* [PROMPT]:
Below are some records; work out how many of their lines contain "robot" and give the number only.

* [INFORMATION PROVIDED]:
***
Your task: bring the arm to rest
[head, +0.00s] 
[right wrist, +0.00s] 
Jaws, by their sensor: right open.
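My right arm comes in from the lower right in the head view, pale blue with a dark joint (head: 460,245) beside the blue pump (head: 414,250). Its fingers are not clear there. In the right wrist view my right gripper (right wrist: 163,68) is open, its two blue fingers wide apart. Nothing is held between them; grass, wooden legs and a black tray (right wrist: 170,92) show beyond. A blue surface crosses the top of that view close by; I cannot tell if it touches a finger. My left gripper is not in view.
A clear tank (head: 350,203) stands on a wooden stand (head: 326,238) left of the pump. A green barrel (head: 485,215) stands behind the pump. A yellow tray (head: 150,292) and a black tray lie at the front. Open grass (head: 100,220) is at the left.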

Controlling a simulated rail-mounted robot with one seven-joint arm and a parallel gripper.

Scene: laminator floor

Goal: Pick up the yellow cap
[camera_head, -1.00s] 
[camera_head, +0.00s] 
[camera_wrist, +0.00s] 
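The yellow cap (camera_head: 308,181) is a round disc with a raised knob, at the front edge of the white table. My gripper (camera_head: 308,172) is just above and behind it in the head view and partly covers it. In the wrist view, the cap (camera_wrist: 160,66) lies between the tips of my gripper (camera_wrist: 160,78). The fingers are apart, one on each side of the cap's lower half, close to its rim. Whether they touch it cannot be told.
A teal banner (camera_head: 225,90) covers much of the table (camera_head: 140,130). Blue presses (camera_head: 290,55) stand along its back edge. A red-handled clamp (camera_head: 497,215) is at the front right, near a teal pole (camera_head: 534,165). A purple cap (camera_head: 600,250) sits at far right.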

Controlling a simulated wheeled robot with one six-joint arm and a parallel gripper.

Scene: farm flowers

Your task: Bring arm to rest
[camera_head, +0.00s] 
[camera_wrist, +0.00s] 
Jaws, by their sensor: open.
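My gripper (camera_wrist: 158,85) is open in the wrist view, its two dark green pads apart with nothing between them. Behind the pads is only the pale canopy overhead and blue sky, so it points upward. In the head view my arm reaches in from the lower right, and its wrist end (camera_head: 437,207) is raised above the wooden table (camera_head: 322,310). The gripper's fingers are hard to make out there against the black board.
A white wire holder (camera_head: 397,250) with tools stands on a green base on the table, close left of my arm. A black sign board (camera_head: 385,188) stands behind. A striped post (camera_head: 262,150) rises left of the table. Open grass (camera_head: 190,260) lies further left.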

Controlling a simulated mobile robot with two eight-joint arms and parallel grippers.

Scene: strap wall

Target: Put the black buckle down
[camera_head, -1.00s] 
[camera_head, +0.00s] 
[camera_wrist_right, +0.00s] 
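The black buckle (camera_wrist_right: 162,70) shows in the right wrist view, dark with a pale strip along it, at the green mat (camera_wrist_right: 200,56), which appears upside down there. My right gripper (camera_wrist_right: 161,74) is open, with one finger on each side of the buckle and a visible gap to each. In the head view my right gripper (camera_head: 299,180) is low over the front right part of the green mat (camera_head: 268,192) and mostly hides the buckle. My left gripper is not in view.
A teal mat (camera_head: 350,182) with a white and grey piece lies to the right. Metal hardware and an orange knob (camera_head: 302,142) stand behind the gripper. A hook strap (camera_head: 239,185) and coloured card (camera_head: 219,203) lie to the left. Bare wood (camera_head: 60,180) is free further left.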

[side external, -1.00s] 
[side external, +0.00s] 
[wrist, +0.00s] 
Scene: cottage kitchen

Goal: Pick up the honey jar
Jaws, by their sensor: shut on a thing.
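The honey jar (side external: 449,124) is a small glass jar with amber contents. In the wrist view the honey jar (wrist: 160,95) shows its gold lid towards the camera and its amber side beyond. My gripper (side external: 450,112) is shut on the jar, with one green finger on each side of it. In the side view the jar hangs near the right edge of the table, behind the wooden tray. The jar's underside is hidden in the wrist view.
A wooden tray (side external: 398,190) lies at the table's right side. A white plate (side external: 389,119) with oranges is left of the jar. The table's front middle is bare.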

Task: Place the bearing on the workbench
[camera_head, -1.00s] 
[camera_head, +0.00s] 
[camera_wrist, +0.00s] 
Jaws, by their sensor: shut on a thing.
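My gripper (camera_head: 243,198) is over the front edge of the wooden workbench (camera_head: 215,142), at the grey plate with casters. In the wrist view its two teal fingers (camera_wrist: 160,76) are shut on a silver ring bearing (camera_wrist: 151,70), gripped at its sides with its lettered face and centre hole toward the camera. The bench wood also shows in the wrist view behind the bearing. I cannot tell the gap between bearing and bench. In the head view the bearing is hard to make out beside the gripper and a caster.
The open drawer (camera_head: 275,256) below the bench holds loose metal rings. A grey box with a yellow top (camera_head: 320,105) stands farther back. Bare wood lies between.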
***
* [RESULT OF THE EXERCISE]:
3